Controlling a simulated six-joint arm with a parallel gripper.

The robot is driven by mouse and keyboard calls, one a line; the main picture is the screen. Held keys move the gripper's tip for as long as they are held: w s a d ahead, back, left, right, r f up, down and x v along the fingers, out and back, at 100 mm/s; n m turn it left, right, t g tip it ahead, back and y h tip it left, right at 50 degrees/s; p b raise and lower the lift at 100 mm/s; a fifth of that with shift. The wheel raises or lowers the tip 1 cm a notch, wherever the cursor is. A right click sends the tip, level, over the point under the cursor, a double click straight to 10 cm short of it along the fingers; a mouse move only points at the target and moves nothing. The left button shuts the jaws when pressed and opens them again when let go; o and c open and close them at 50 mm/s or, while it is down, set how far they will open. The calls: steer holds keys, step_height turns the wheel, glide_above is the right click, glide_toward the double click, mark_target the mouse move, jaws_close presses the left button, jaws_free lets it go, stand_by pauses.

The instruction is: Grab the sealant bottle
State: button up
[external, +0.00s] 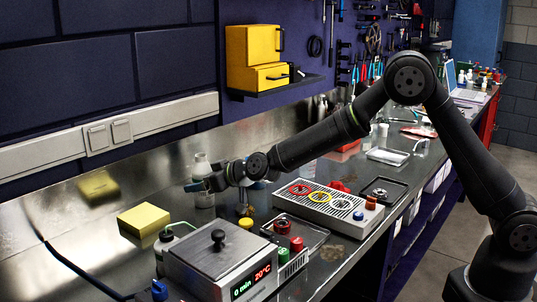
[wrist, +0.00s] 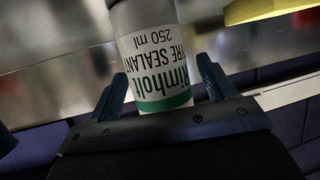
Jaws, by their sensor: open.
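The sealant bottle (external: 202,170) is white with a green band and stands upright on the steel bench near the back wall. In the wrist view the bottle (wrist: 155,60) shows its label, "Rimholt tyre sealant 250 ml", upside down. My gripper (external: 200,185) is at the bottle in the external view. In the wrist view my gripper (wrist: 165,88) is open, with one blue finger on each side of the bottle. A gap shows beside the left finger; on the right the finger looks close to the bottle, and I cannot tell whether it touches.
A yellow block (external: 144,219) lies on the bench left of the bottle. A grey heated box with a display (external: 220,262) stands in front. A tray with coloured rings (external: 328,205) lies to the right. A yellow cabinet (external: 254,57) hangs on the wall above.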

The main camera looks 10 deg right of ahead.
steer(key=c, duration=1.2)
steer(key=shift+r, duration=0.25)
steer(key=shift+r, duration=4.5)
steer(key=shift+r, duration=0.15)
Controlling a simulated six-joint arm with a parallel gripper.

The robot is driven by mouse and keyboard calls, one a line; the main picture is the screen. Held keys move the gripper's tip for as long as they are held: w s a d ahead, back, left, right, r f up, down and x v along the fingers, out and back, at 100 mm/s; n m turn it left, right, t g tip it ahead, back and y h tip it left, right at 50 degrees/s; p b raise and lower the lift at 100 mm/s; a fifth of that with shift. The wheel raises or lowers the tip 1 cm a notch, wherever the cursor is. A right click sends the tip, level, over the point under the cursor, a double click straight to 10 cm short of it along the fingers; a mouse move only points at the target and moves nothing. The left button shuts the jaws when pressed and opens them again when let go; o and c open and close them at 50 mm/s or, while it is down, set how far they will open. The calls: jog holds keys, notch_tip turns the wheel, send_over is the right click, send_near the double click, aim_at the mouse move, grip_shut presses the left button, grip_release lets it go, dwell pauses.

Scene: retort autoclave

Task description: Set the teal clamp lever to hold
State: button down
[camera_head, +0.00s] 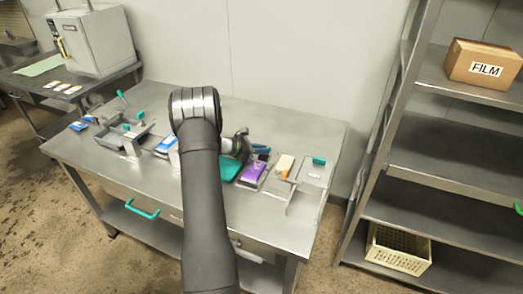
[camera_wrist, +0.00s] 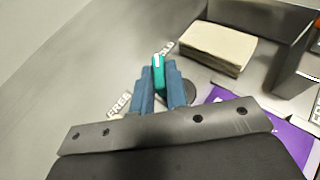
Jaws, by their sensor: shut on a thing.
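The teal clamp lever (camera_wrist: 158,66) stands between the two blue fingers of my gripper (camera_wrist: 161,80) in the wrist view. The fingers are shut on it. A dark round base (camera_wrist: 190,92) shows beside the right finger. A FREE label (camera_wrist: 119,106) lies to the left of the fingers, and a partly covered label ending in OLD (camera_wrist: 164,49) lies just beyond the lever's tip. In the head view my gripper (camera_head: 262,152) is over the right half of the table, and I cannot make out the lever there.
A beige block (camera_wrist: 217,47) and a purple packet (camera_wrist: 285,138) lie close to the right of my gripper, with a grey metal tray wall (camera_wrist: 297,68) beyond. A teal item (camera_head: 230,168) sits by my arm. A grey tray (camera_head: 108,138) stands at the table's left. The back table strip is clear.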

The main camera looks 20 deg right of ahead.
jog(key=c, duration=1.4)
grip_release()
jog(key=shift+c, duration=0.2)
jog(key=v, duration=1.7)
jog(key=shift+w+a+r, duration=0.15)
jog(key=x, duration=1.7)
■ ■ ■
*THE REQUEST*:
Images must not appear in the copy; reproduce everything else in the records verbatim.

*TASK RESPONSE*:
Controlling a simulated six-joint arm with a parallel gripper.

The robot is driven by mouse and keyboard calls, one a line; the main picture is the screen. Held keys move the gripper's tip for as long as they are held: w s a d ahead, back, left, right, r f up, down and x v along the fingers, out and back, at 100 mm/s; n m turn it left, right, t g tip it ahead, back and y h tip it left, right at 50 degrees/s; p b raise and lower the lift at 100 mm/s; a fifth of that with shift. The wheel raises or lowers the tip 1 cm a notch, wherever the cursor is. A right click sends the tip, level, over the point under the cursor, a double click straight to 10 cm short of it along the fingers; a mouse move only points at the target and moves nothing. The left button shuts the jaws when pressed and opens them again when let go; o and c open and close them at 50 mm/s or, while it is down, set how far they will open. The calls: steer holds keys, step_height turns the wheel, glide_above is the right click, glide_toward the double click, mark_target the mouse move, jaws_close presses the left button, jaws_free lets it go, stand_by pauses.

The instruction is: Grab the sealant bottle
State: button up
[external, +0.00s] 
[wrist, +0.00s] 
Jaws, by their sensor: open.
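The sealant bottle (external: 202,170) is white with a green band and stands upright on the steel bench near the back wall. In the wrist view the bottle (wrist: 155,60) shows its label, "Rimholt tyre sealant 250 ml", upside down. My gripper (external: 200,185) is at the bottle in the external view. In the wrist view my gripper (wrist: 165,88) is open, with one blue finger on each side of the bottle. A gap shows beside the left finger; on the right the finger looks close to the bottle, and I cannot tell whether it touches.
A yellow block (external: 144,219) lies on the bench left of the bottle. A grey heated box with a display (external: 220,262) stands in front. A tray with coloured rings (external: 328,205) lies to the right. A yellow cabinet (external: 254,57) hangs on the wall above.

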The main camera looks 10 deg right of ahead.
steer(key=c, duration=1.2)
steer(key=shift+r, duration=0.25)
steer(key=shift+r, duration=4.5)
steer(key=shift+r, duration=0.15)
Controlling a simulated six-joint arm with a parallel gripper.

The robot is driven by mouse and keyboard calls, one a line; the main picture is the screen. Held keys move the gripper's tip for as long as they are held: w s a d ahead, back, left, right, r f up, down and x v along the fingers, out and back, at 100 mm/s; n m turn it left, right, t g tip it ahead, back and y h tip it left, right at 50 degrees/s; p b raise and lower the lift at 100 mm/s; a fifth of that with shift. The wheel raises or lowers the tip 1 cm a notch, wherever the cursor is. A right click sends the tip, level, over the point under the cursor, a double click straight to 10 cm short of it along the fingers; a mouse move only points at the target and moves nothing. The left button shuts the jaws when pressed and opens them again when let go; o and c open and close them at 50 mm/s or, while it is down, set how far they will open. The calls: jog holds keys, notch_tip turns the wheel, send_over is the right click, send_near the double click, aim_at the mouse move, grip_shut presses the left button, grip_release lets it go, dwell pauses.

Scene: retort autoclave

Task description: Set the teal clamp lever to hold
State: button down
[camera_head, +0.00s] 
[camera_wrist, +0.00s] 
Jaws, by their sensor: shut on a thing.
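The teal clamp lever (camera_wrist: 158,66) stands between the two blue fingers of my gripper (camera_wrist: 161,80) in the wrist view. The fingers are shut on it. A dark round base (camera_wrist: 190,92) shows beside the right finger. A FREE label (camera_wrist: 119,106) lies to the left of the fingers, and a partly covered label ending in OLD (camera_wrist: 164,49) lies just beyond the lever's tip. In the head view my gripper (camera_head: 262,152) is over the right half of the table, and I cannot make out the lever there.
A beige block (camera_wrist: 217,47) and a purple packet (camera_wrist: 285,138) lie close to the right of my gripper, with a grey metal tray wall (camera_wrist: 297,68) beyond. A teal item (camera_head: 230,168) sits by my arm. A grey tray (camera_head: 108,138) stands at the table's left. The back table strip is clear.

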The main camera looks 20 deg right of ahead.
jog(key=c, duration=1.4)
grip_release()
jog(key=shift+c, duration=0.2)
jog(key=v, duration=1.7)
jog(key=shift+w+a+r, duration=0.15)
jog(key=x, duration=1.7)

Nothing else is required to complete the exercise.